The meeting ended with Mayor David Maher expressing his own frustration with the current state of the schools. Stressing that he feels some personal responsibility for the middle school-creating Innovation Agenda because he was mayor and committee chair during its passage, he said:

I realize that we have outstanding issues there. I want to applaud the team for bringing forth a budget that does make strides in addressing some of these issues. I’m just not fully confident that they are addressing it in the way that it needs to be addressed. In Year 1, Year 2, we can test this, we can try people’s patience, but I think by the end of Year 3 we are losing people. … I’m just not confident we are addressing what I see as deficiencies in this program with this budget.

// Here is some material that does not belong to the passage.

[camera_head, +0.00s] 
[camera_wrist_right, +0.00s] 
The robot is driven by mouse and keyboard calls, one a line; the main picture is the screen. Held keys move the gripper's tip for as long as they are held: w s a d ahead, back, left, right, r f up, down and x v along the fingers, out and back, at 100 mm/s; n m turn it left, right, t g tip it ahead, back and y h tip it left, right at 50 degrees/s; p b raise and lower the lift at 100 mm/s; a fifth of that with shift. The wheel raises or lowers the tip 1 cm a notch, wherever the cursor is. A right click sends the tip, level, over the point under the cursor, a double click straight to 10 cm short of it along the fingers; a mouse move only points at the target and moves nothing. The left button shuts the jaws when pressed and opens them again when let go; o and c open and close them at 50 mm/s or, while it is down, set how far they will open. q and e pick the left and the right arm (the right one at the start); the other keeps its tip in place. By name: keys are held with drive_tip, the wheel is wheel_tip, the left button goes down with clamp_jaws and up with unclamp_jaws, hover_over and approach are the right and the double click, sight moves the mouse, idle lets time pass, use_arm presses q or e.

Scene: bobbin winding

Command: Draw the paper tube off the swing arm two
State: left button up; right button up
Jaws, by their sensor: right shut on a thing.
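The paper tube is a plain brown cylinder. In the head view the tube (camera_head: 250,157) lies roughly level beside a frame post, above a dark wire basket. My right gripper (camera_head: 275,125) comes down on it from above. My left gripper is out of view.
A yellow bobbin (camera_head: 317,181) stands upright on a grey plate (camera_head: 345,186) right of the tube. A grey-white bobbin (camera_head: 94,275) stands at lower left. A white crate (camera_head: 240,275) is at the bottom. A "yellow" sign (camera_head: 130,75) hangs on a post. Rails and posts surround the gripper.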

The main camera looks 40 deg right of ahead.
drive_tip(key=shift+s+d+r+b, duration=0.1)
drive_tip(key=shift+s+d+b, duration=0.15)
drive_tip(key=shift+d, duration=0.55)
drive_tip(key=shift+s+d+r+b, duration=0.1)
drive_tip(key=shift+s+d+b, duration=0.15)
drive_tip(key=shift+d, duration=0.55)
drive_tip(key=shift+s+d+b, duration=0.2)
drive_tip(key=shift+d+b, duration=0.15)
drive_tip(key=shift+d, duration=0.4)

Specifically, he said that if City Connects is the right program to address emotional issues – and he countered Young’s earlier dismissal of the program to Cronin – he urged that they get the program started. “I don’t want to hear that a principal is afraid to go forward with looking at City Connects because of the cost. The principal shouldn’t be even thinking about the cost of the program. We should be making an evaluation” and finding the funding if it warrants, he said. He ended:

I think that it appears that there is an unwillingness or inability of some of the [administration] folks to get behind something like this … This is not meant to be critical of the school department, but I just feel sometimes we all have a different sense of urgency. We elected folks around the table … are the first line of hearing the critiques. We need to be paying attention to what people are saying. Because if we don’t, people are choosing to walk.

Committee members agreed to continue to send other comments and questions directly to administration staff before the budget vote, scheduled for the April 7 meeting.